GIVEN MATERIAL:
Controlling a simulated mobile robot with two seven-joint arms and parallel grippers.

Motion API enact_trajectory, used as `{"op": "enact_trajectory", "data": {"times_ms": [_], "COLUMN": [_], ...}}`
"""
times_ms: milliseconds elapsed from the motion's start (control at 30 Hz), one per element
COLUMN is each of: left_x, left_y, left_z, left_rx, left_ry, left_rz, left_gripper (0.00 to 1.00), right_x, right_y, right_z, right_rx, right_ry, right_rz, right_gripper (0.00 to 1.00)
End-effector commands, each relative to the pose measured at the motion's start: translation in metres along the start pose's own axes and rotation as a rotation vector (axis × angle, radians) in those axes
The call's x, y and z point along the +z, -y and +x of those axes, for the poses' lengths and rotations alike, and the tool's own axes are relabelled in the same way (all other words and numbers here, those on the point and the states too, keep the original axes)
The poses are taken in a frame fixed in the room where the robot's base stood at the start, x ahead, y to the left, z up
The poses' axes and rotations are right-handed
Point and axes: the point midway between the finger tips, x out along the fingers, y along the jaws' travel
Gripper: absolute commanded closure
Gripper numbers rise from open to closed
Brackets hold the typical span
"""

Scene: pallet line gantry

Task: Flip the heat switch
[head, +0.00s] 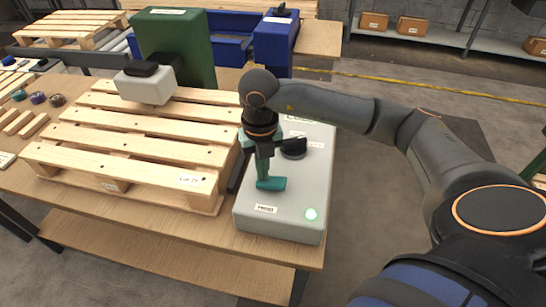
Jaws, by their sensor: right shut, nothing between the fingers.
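A pale grey control box (305,185) lies on the right end of the wooden bench. It carries several small white labels, too small to read surely, a black knob-like part (293,150) and a lit green lamp (311,214) near its front right corner. I cannot make out the heat switch with certainty; my gripper covers part of the box top. My right gripper (270,183), dark with teal parts, points down over the left half of the box. It is shut and holds nothing. Whether it touches the box is unclear. My left gripper is out of view.
A wooden pallet (125,137) lies left of the box, with a green post and a grey head (146,86) behind and over it. Blue bins (275,42) stand at the back. Small coloured parts (38,98) and wood blocks lie far left.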

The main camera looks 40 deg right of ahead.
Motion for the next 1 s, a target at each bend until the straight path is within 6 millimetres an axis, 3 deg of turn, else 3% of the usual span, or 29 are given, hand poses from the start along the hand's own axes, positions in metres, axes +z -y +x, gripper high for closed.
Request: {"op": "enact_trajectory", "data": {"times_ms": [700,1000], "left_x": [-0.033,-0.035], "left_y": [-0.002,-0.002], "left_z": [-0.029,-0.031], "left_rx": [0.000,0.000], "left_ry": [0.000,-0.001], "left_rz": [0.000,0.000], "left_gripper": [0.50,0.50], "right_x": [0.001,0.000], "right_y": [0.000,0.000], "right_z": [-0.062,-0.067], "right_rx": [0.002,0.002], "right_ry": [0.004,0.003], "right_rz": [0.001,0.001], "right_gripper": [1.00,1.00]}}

GIVEN INSTRUCTION:
Take out nothing but the lines from the one containing "The poses are" to the one containing "[head, +0.00s]", inclusive, retyped exactly. Drop the pictures.

IN RESPONSE:
The poses are taken in a frame fixed in the room where the robot's base stood at the start, x ahead, y to the left, z up
The poses' axes and rotations are right-handed
Point and axes: the point midway between the finger tips, x out along the fingers, y along the jaws' travel
Gripper: absolute commanded closure
Gripper numbers rise from open to closed
Brackets hold the typical span
"""

Scene: pallet line gantry

Task: Flip the heat switch
[head, +0.00s] 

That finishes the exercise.